By Steven J. Westman

OCTOBER 6, 1997:  There is something about fall in New Mexico that warms my heart and my belly. Maybe it's the cool air of the evenings, the afternoon rainfalls, the State Fair and the Santa Fe Fiestas. The one thing I most look forward to is the smell of roasting chile. It seems to be everywhere. In supermarket parking lots, neighbor's back yards and, of course, at every farmer's market in the valley.

My mother weaned me on good roasted green chile. It has become a regular supplement in my diet. Our house, and most of our neighbors,' would have that wonderful aroma throughout the end of August and all of September. When I decided it was time to get my chile this year, I headed down to the North Valley.

Gus Wagner's Market has been around forever on Corrales Road in the heart of the village of Corrales. They sell locally grown fruits and vegetables of all kinds. I love the fresh out-of-the-garden, still kind of dirty smell of a farmer's market. The rooms are cool and hold much more charm than the produce departments at Albertson's or Furr's. Gus Wagner's Market was selling five different kinds of chile, with different heat levels.
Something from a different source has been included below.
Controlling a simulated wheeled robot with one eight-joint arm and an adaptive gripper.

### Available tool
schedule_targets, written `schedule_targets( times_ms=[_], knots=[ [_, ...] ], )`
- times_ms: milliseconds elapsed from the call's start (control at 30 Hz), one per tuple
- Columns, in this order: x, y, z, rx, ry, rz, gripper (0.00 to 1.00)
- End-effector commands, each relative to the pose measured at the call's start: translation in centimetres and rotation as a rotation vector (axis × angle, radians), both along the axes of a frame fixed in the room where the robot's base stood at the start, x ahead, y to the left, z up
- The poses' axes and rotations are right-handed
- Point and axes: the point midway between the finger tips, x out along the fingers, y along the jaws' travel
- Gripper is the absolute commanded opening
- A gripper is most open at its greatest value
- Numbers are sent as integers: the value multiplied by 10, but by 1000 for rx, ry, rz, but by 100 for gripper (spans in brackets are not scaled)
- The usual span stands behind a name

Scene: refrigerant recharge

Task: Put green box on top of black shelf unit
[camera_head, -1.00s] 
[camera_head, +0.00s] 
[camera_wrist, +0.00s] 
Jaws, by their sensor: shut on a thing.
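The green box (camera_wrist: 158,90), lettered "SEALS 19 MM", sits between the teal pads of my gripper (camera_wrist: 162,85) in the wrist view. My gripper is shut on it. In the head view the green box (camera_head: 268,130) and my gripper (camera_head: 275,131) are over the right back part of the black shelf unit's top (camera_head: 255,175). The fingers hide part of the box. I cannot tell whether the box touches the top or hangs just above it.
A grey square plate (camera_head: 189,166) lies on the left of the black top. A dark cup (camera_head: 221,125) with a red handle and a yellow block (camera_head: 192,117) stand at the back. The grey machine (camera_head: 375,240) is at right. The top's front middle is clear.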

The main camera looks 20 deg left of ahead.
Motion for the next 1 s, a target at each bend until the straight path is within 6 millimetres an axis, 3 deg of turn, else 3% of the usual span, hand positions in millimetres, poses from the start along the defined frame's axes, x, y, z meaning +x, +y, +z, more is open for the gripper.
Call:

There is the Mild Green Chile, the Big Jim Medium, the Sandia Regular Hot, the Extra Hot Native and my friend Sammy's favorite, the Barker Super Hot. Sacks of this sell for $14.95 and bushels go for $9.95. You can have it roasted right outside the door. The cost for a bushel is $2.50 and $4 for a sack. I grabbed myself a bushel of the Extra Hot Native and decided to let them roast it onsite.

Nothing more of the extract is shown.